Étrangement, Bordeaux, craintive de devenir ville muséale, a fait vœu de modernité en généralisant – pour ses nouvelles constructions – le recours aux façades de verre et de béton ciré. Ce paradoxe au pays du label UNESCO, allié à la préférence donnée aux produits de placage, avait exclu depuis environ vingt ans le recours à la pleine pierre pour réaliser des constructions neuves. Sollicité par un promoteur parisien pour une opération initialement située à Libourne, Jean-­Christophe ­Perrodo, cofondateur d’Agencéa, a proposé à son client un terrain situé à l’angle du boulevard Antoine-­Gautier et de la rue Franz-­Despagnet. Le corps du bâtiment déjà présent dans l’angle du site a été restauré et prolongé par un immeuble entièrement neuf. Dès l’origine du projet, en 2005, tenant compte de l’historique du quartier, Agencéa, bien que spécialisée en architecture contemporaine, a préconisé de réaliser des façades sur le mode du pastiche, mais la mairie préférait, elle, un projet plus contemporain. Avis pris des élus locaux et de la population, c’est finalement la proposition initiale du pastiche qui a été retenue « afin de ne pas heurter les habitants », précise Jean-­Christophe ­Perrodo. « Le but était de construire un immeuble qui puisse tellement bien s’intégrer dans l’existant que les passants ne s’apercevraient pas qu’il est neuf. Le pastiche, en fin de compte, c’est essayer de reproduire une architecture d’hier, mais pas de la copier, car il s’agit d’une façade entièrement recomposée. » A ainsi commencé, en juin 2008, un chantier global de 2,3 millions d’euros qui a été définitivement livré le 16 juillet dernier (ce délai intégrant l’extraction et l’évacuation des blocs de pierre découverts dans le sol au moment du terrassement).

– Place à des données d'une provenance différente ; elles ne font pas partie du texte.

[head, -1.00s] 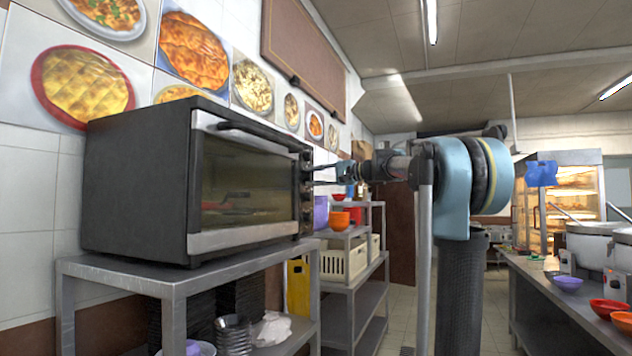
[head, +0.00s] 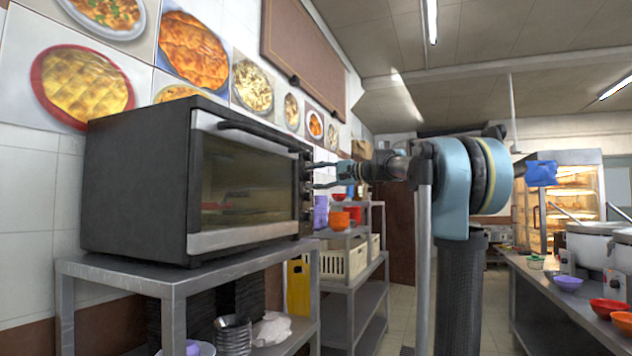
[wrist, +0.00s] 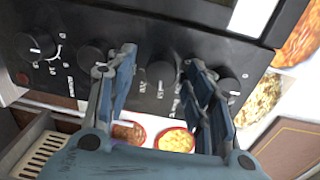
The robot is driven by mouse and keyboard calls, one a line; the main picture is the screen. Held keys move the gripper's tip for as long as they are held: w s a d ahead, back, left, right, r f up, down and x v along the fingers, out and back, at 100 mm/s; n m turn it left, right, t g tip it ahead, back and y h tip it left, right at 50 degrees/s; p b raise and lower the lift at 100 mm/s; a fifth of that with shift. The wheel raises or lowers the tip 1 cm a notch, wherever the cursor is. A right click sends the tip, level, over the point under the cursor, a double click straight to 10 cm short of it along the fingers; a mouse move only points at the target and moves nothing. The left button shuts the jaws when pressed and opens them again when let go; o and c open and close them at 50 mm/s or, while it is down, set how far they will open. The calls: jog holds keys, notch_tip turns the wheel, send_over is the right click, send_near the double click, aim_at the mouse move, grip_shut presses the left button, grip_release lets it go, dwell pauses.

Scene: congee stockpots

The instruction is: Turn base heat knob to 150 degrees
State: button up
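The dark toaster oven (head: 140,185) stands on a metal rack, its door closed. Its control panel (wrist: 60,20) fills the top of the wrist view with a row of black knobs. One knob (wrist: 162,75), with numbers including 150 printed beside it, sits between my gripper's fingers. My gripper (wrist: 160,62) is open, with a finger on each side of that knob and visible gaps. I cannot tell which knob is base heat from its label. In the head view my gripper (head: 325,176) is at the oven's right front edge, seen side-on; the knob faces are mostly hidden there.
The metal rack (head: 120,275) bears the oven. A shelf with a cream crate (head: 340,262) and orange bowls (head: 340,219) stands behind my arm. A counter with pots (head: 590,245) and bowls is at the right. The floor between is clear.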

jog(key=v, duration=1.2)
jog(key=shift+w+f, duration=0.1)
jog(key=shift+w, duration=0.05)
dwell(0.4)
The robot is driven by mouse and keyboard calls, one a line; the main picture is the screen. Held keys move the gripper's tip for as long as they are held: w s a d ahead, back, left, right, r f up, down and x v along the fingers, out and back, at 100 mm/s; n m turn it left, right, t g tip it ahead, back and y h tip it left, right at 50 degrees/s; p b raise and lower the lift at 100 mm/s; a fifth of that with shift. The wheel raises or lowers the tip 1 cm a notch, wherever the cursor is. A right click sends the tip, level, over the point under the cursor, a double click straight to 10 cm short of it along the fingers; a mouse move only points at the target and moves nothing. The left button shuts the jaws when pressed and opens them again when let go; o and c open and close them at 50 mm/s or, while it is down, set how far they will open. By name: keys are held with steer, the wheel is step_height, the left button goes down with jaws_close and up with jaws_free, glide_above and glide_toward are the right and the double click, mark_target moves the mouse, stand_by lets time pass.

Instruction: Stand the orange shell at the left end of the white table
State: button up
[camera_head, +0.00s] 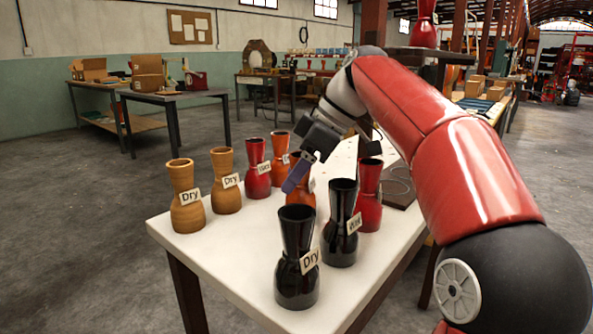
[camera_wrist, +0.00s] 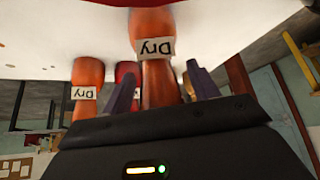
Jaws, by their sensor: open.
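Two orange shells stand on the white table (camera_head: 240,262). One orange shell (camera_head: 301,200) is partly hidden behind my gripper (camera_head: 297,172); the other (camera_head: 280,142) stands farther back beside a red shell. In the wrist view, an orange shell (camera_wrist: 158,85) tagged "Dry" shows upside down between the two fingers of my gripper (camera_wrist: 160,82). The fingers are apart, one on each side of it, with gaps showing. Another orange-looking shell (camera_wrist: 87,75) tagged "Dry" is to the left there, and a red shell (camera_wrist: 128,70) is partly hidden behind.
Two tan shells (camera_head: 186,205) (camera_head: 226,190) stand near the table's left edge. A red shell (camera_head: 257,175) is beyond them. Two black shells (camera_head: 296,250) (camera_head: 340,225) stand in front, and another red shell (camera_head: 369,195) at right, near a dark board (camera_head: 398,183). The near left corner is bare.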

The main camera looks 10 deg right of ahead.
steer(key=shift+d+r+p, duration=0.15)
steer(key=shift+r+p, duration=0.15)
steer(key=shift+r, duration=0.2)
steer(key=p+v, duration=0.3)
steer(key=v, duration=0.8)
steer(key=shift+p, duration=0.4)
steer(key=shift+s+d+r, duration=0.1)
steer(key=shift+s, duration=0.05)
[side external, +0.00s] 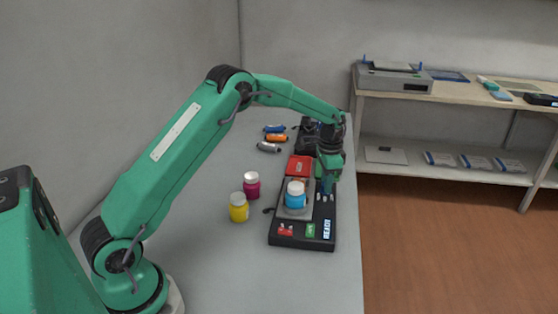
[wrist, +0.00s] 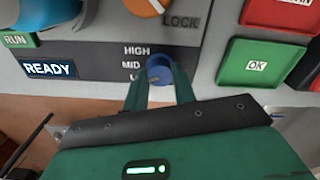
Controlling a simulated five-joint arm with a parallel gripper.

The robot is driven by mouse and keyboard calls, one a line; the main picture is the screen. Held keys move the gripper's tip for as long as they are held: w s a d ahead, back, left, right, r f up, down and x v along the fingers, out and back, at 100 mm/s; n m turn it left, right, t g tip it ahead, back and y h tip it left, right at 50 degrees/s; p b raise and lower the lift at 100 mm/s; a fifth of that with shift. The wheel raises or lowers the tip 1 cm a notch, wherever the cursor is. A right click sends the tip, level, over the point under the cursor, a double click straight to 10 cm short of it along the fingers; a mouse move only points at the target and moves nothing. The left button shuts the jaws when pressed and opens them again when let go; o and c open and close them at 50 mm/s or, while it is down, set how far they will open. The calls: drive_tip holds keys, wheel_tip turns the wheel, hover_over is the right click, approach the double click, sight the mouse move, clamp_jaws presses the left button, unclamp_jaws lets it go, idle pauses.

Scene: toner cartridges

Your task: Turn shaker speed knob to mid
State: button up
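The blue speed knob (wrist: 160,70) is on the shaker's panel in the wrist view, beside the printed words HIGH and MID and a third label partly covered by a finger. A light mark shows low on the knob, but its exact setting is hard to read. My gripper (wrist: 158,78) has one green finger on each side of the knob, very close to it. I cannot tell whether both fingers touch it. In the side external view my gripper (side external: 327,182) is low over the right part of the dark shaker (side external: 284,239), hiding the knob.
A blue jar (side external: 296,196) with a white lid stands on the shaker's platform. A magenta jar (side external: 252,187) and a yellow jar (side external: 238,210) stand left of it.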

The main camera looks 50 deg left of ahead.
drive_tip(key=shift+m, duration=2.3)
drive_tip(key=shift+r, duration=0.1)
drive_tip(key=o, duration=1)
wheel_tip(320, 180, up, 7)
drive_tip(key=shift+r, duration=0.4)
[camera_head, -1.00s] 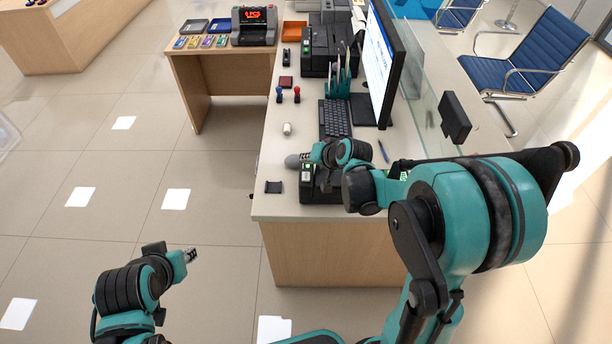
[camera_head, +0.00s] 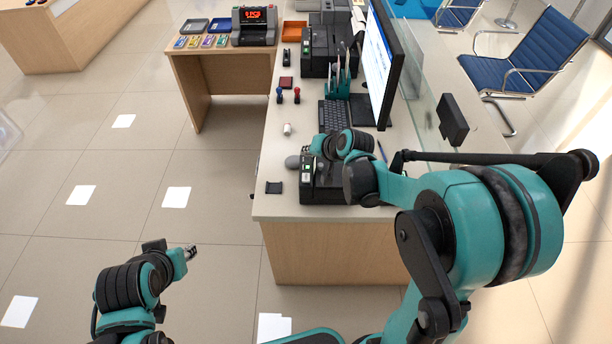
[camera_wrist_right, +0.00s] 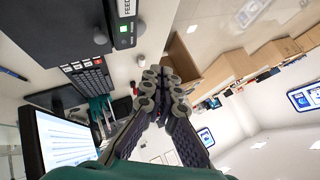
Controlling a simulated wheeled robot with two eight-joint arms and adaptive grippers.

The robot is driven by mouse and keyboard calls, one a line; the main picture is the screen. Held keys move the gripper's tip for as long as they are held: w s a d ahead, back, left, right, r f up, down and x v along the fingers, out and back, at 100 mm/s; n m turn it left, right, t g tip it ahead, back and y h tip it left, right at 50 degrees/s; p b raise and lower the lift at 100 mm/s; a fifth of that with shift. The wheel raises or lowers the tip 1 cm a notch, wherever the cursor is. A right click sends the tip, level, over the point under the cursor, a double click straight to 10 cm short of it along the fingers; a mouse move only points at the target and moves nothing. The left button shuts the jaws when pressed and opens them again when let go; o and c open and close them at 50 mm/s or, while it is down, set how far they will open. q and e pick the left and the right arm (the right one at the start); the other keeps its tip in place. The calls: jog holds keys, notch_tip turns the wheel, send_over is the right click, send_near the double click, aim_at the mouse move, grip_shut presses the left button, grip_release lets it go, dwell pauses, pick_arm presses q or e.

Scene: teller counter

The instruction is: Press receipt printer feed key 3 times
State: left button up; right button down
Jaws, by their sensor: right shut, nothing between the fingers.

Des modénatures prononcées
Les 120 tonnes de pierres utilisées pour la façade et les moulures proviennent des carrières charentaises (Sireuil Hauteroche) et girondines (Frontenac), les pierres issues de ces dernières étant – en raison de leur résistance – particulièrement adaptées à la réalisation des soubassements. La façade a ensuite été montée par blocs de pierre calepinés à l’ancienne (60 cm de large par 33 cm de haut) avec une base de 25 cm d’épaisseur, cette dernière augmentant en fonction des modénatures qu’il faudra tailler dans la pierre une fois en place. Les corniches, elles, sont prétaillées. « Si les outils ont tout de même été un peu améliorés par rapport à ceux qui existaient au XVIIIe ou au XIXe siècle, la technique de construction de la façade en pierre pleine reste la même », précise Jean-­Christophe ­Perrodo. Par rapport à des façades traditionnelles, une façade en pierre pleine se monte donc comme un mur en brique ou en parpaing, ce sont les sculptures des modénatures qui augmentent la durée des travaux. « Et ces modénatures étant prononcées, elles ne pouvaient être réalisées qu’avec des pierres pleines à la différence des parties sans modénature qui auraient pu être réalisées en placage de pierre, mais la différence de coût n’était pas significative. Alors, autant tout faire en pleines pierres ! » D’autant que l’un des atouts majeurs de cette région et de cette ville dont le patrimoine réclame un entretien constant, c’est d’avoir su préserver des corps de métiers qui, tels les tailleurs de pierre, sont toujours en pleine activité et conservent leur savoir-faire. Généralement sollicités pour intervenir sur du placage ou du ravalement, ils ont pu revenir sur cette opération à des pratiques traditionnelles de leur art.
Fiche d’identité
  • Maître d’ouvrage : La Générale de promotion (75)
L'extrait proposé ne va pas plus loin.